-
You could get the stained glass panels encapsulated into tripple glazed units, which looks good... although you'd have plywood fitted for a few days whilst they were made up.
As @Airhead said, your frame can probably take a DGU if your frame is thick enough for thinner beading/DGU/ moulding (or replacement beading). The edge sealing and spacer rods normaly intrude 11mm from the edge of the glass, but this could be more around the curved edges of the upper panels, so ask whats possible.
Although I'm interested why he suggested 6mm glass for a fairly small window, when 4mm is more common and would allow an extra 4mm of air gap. Likewise laminated for a fixed window with no obvious risk of you falling through it (low level or bottom of staircase), unless its just for increased security.

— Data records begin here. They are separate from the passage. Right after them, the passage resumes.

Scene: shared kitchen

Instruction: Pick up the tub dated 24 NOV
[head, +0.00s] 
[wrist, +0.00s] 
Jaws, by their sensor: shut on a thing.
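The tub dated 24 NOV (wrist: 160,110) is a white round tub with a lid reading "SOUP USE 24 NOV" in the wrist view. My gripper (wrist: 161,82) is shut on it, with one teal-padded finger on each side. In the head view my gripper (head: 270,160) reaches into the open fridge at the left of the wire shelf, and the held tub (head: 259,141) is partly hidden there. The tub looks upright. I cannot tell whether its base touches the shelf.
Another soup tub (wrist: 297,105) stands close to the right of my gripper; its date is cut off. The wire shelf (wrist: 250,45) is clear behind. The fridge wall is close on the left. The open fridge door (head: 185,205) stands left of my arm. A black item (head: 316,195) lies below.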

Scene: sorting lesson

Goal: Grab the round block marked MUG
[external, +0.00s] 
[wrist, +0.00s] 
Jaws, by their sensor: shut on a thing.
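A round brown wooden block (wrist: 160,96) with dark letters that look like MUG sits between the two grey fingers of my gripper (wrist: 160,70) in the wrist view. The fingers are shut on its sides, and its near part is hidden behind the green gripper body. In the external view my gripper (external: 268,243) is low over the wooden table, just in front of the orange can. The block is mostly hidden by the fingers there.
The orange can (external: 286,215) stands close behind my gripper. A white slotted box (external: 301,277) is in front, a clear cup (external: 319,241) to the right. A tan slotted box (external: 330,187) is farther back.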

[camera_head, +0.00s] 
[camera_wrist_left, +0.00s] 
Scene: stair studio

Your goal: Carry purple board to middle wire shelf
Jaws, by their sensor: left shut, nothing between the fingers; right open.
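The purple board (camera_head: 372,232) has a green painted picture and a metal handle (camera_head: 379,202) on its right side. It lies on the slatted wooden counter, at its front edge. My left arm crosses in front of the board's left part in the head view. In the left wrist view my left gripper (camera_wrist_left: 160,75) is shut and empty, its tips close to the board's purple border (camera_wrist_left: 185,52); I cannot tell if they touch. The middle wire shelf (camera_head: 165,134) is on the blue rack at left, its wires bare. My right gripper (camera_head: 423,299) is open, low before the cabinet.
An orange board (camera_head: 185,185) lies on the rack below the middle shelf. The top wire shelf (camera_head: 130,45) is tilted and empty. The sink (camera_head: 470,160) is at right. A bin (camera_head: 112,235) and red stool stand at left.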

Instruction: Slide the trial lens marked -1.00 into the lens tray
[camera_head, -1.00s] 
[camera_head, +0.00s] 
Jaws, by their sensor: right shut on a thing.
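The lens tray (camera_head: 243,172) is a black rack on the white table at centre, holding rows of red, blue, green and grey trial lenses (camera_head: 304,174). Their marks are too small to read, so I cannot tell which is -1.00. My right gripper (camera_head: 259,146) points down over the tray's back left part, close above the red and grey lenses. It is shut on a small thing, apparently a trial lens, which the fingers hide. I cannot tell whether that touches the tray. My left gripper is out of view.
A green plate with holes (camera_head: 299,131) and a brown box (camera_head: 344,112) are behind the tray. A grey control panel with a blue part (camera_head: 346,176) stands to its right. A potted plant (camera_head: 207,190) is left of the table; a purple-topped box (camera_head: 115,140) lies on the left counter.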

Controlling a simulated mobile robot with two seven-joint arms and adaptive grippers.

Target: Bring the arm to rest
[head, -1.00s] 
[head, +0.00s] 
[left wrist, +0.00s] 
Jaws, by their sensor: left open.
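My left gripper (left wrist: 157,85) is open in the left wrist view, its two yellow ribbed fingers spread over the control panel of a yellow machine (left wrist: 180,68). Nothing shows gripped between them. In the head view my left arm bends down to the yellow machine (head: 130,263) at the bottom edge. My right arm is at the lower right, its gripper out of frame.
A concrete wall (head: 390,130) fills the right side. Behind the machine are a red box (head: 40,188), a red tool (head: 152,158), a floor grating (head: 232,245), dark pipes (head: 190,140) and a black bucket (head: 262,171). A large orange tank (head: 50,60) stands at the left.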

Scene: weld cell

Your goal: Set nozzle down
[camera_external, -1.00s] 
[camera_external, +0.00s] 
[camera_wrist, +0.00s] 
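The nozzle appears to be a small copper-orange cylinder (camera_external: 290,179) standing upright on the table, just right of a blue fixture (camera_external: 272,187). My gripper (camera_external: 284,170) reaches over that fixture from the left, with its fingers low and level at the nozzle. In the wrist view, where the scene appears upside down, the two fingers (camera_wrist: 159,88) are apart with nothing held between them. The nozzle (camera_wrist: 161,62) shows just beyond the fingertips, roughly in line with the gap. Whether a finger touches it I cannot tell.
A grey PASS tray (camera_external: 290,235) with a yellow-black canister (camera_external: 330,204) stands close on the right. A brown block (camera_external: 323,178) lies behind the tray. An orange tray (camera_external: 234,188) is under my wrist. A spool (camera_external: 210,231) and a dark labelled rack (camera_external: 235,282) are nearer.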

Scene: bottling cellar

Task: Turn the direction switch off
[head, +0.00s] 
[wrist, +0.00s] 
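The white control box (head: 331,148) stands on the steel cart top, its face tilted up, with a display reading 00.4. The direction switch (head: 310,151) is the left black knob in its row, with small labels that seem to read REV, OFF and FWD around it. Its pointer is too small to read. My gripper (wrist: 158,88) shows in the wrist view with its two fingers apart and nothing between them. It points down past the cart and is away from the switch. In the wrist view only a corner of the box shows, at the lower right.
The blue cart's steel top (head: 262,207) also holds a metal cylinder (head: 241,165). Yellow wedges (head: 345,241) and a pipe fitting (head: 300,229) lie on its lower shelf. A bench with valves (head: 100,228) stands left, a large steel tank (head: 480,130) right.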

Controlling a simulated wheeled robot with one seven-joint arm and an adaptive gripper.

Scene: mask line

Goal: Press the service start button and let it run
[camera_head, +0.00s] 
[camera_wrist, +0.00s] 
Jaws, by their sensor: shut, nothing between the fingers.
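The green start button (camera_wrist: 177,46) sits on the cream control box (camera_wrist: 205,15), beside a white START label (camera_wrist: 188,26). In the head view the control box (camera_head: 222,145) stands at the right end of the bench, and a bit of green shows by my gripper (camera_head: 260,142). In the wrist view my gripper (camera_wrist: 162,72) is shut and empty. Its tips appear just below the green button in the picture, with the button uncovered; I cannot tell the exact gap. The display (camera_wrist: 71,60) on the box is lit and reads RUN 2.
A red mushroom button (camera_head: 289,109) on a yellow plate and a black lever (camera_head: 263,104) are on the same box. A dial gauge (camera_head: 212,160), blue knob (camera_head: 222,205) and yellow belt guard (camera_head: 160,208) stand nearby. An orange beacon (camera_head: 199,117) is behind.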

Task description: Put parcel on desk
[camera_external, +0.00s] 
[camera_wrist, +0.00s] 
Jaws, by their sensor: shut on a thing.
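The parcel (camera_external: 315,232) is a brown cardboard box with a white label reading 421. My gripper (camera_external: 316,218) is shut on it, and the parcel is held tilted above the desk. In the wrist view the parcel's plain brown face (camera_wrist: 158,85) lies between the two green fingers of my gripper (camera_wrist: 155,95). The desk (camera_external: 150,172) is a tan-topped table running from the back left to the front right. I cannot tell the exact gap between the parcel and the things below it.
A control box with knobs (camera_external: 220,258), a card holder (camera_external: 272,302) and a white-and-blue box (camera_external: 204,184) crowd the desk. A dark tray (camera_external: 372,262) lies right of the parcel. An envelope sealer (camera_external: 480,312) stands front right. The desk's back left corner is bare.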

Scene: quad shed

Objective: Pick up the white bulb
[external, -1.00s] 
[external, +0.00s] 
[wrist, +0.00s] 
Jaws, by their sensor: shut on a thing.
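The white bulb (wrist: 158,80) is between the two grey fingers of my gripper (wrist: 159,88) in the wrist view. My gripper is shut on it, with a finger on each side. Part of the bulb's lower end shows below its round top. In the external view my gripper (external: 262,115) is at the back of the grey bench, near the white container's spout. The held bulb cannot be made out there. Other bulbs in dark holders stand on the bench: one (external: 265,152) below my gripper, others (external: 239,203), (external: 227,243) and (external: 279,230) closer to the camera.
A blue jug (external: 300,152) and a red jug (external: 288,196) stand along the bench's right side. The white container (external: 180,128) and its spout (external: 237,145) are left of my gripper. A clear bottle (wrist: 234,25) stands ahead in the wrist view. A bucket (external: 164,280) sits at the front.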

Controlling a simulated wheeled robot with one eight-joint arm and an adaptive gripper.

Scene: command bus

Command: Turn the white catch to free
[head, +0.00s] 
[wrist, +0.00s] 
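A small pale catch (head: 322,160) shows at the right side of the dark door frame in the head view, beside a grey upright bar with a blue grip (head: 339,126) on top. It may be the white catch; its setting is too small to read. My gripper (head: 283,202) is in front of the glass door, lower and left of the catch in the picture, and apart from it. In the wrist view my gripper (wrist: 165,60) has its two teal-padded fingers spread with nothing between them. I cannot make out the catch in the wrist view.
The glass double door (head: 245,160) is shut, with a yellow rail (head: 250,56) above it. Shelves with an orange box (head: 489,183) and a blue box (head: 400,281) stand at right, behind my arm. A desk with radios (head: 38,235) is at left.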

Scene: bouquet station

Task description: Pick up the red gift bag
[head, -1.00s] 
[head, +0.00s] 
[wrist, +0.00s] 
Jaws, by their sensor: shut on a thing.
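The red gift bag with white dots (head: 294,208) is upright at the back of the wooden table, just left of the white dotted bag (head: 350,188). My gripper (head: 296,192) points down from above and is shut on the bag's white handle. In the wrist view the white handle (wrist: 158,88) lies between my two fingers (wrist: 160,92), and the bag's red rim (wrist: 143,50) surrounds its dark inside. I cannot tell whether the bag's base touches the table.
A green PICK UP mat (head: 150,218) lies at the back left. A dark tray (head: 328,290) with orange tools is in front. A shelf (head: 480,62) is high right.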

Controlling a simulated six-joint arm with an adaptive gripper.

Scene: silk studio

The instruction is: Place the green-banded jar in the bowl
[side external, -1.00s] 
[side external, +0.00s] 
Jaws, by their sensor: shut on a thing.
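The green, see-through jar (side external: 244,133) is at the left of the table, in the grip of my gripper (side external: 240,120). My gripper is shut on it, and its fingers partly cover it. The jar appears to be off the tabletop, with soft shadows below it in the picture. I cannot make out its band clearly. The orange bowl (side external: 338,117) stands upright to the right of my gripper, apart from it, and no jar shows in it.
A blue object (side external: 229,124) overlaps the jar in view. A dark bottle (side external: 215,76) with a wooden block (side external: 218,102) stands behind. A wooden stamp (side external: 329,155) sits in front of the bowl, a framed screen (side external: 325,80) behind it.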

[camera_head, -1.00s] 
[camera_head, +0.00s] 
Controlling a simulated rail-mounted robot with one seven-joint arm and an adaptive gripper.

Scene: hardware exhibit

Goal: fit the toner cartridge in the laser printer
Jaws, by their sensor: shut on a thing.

We have this window in our house which I think is original to its build. I quite like the stained glass and want to keep as is, however the whole thing is single pane and the beading for the bottom pane is rotten on the outside beyond repair. So I'll need to replace that but am contemplating whether it would be worth swapping the glass for a double glazed unit. Can anyone suggest if it would be at all meaningful in terms of heat retention? Or is it forever doomed because of the stained glass upper section?
Also how DIY able is it? Would the top half fall off if I remove the lower section? I suspect I'd need to make a new frame for the inside too to account for the extra thickness of the double glazed pane.